• **Your task**
Each line should be copied exactly.

# Start of Listed records

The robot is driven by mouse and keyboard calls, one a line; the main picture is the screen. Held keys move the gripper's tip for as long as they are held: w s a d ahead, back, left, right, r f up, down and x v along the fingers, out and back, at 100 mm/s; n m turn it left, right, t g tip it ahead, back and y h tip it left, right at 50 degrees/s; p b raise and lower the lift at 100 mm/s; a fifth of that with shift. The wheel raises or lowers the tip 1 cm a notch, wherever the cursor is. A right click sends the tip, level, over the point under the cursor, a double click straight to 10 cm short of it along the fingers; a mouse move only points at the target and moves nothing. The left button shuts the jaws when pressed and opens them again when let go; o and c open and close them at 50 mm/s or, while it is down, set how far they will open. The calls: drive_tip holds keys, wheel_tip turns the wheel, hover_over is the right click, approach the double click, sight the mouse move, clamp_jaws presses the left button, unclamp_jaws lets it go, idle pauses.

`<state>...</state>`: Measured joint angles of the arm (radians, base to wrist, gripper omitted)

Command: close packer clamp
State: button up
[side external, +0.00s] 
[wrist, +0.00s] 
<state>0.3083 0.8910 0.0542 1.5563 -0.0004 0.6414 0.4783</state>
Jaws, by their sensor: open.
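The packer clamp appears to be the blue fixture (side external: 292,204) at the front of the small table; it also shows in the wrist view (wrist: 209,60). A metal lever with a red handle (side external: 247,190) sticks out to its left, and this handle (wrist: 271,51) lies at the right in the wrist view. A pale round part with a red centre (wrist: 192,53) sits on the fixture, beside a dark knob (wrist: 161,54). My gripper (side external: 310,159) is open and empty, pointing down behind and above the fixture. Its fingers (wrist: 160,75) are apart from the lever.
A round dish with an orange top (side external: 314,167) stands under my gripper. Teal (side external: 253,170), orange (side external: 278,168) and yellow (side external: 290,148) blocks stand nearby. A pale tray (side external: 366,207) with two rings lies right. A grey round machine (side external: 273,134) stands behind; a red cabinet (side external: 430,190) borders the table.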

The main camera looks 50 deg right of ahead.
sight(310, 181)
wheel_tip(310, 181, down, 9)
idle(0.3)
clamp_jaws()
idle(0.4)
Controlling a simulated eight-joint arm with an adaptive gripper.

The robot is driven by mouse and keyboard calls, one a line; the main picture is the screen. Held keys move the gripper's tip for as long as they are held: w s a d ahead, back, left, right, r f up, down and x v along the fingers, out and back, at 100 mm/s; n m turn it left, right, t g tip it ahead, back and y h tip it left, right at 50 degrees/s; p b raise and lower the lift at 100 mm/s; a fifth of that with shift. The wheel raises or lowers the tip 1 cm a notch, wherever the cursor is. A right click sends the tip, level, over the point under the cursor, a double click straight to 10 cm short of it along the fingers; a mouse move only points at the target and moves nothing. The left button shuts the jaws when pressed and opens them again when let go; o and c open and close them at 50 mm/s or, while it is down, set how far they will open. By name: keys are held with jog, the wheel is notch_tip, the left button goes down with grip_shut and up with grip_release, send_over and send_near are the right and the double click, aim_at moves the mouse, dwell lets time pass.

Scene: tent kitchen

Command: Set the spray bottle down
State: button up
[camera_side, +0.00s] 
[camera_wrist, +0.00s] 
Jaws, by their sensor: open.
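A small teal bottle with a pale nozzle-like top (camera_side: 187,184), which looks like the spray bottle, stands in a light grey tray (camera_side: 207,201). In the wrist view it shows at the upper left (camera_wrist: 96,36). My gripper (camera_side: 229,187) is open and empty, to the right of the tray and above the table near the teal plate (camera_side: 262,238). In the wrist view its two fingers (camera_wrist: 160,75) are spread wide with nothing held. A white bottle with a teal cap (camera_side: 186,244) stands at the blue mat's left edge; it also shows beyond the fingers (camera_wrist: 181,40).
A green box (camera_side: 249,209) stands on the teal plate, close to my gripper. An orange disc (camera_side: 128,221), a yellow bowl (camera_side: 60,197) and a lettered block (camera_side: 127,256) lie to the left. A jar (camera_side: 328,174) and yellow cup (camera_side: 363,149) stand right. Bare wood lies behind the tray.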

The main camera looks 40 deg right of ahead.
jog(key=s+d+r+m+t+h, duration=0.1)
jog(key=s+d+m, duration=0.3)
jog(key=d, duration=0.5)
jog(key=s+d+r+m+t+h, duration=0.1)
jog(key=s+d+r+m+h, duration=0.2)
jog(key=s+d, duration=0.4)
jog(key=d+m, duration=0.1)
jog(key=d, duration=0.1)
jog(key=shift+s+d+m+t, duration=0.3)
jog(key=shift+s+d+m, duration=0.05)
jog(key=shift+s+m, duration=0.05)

# End of Listed records

• **Answer to the problem**
The robot is driven by mouse and keyboard calls, one a line; the main picture is the screen. Held keys move the gripper's tip for as long as they are held: w s a d ahead, back, left, right, r f up, down and x v along the fingers, out and back, at 100 mm/s; n m turn it left, right, t g tip it ahead, back and y h tip it left, right at 50 degrees/s; p b raise and lower the lift at 100 mm/s; a fifth of that with shift. The wheel raises or lowers the tip 1 cm a notch, wherever the cursor is. A right click sends the tip, level, over the point under the cursor, a double click straight to 10 cm short of it along the fingers; a mouse move only points at the target and moves nothing. The left button shuts the jaws when pressed and opens them again when let go; o and c open and close them at 50 mm/s or, while it is down, set how far they will open. The calls: drive_tip holds keys, wheel_tip turns the wheel, hover_over is the right click, approach the double click, sight the mouse move, clamp_jaws presses the left button, unclamp_jaws lets it go, idle pauses.

`<state>...</state>`: Measured joint angles of the arm (radians, base to wrist, gripper omitted)

Command: close packer clamp
State: button up
[side external, +0.00s] 
[wrist, +0.00s] 
<state>0.3083 0.8910 0.0542 1.5563 -0.0004 0.6414 0.4783</state>
Jaws, by their sensor: open.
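The packer clamp appears to be the blue fixture (side external: 292,204) at the front of the small table; it also shows in the wrist view (wrist: 209,60). A metal lever with a red handle (side external: 247,190) sticks out to its left, and this handle (wrist: 271,51) lies at the right in the wrist view. A pale round part with a red centre (wrist: 192,53) sits on the fixture, beside a dark knob (wrist: 161,54). My gripper (side external: 310,159) is open and empty, pointing down behind and above the fixture. Its fingers (wrist: 160,75) are apart from the lever.
A round dish with an orange top (side external: 314,167) stands under my gripper. Teal (side external: 253,170), orange (side external: 278,168) and yellow (side external: 290,148) blocks stand nearby. A pale tray (side external: 366,207) with two rings lies right. A grey round machine (side external: 273,134) stands behind; a red cabinet (side external: 430,190) borders the table.

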The main camera looks 50 deg right of ahead.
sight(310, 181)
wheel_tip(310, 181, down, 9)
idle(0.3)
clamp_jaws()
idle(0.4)
Controlling a simulated eight-joint arm with an adaptive gripper.

The robot is driven by mouse and keyboard calls, one a line; the main picture is the screen. Held keys move the gripper's tip for as long as they are held: w s a d ahead, back, left, right, r f up, down and x v along the fingers, out and back, at 100 mm/s; n m turn it left, right, t g tip it ahead, back and y h tip it left, right at 50 degrees/s; p b raise and lower the lift at 100 mm/s; a fifth of that with shift. The wheel raises or lowers the tip 1 cm a notch, wherever the cursor is. A right click sends the tip, level, over the point under the cursor, a double click straight to 10 cm short of it along the fingers; a mouse move only points at the target and moves nothing. The left button shuts the jaws when pressed and opens them again when let go; o and c open and close them at 50 mm/s or, while it is down, set how far they will open. By name: keys are held with jog, the wheel is notch_tip, the left button goes down with grip_shut and up with grip_release, send_over and send_near are the right and the double click, aim_at moves the mouse, dwell lets time pass.

Scene: tent kitchen

Command: Set the spray bottle down
State: button up
[camera_side, +0.00s] 
[camera_wrist, +0.00s] 
Jaws, by their sensor: open.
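A small teal bottle with a pale nozzle-like top (camera_side: 187,184), which looks like the spray bottle, stands in a light grey tray (camera_side: 207,201). In the wrist view it shows at the upper left (camera_wrist: 96,36). My gripper (camera_side: 229,187) is open and empty, to the right of the tray and above the table near the teal plate (camera_side: 262,238). In the wrist view its two fingers (camera_wrist: 160,75) are spread wide with nothing held. A white bottle with a teal cap (camera_side: 186,244) stands at the blue mat's left edge; it also shows beyond the fingers (camera_wrist: 181,40).
A green box (camera_side: 249,209) stands on the teal plate, close to my gripper. An orange disc (camera_side: 128,221), a yellow bowl (camera_side: 60,197) and a lettered block (camera_side: 127,256) lie to the left. A jar (camera_side: 328,174) and yellow cup (camera_side: 363,149) stand right. Bare wood lies behind the tray.

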The main camera looks 40 deg right of ahead.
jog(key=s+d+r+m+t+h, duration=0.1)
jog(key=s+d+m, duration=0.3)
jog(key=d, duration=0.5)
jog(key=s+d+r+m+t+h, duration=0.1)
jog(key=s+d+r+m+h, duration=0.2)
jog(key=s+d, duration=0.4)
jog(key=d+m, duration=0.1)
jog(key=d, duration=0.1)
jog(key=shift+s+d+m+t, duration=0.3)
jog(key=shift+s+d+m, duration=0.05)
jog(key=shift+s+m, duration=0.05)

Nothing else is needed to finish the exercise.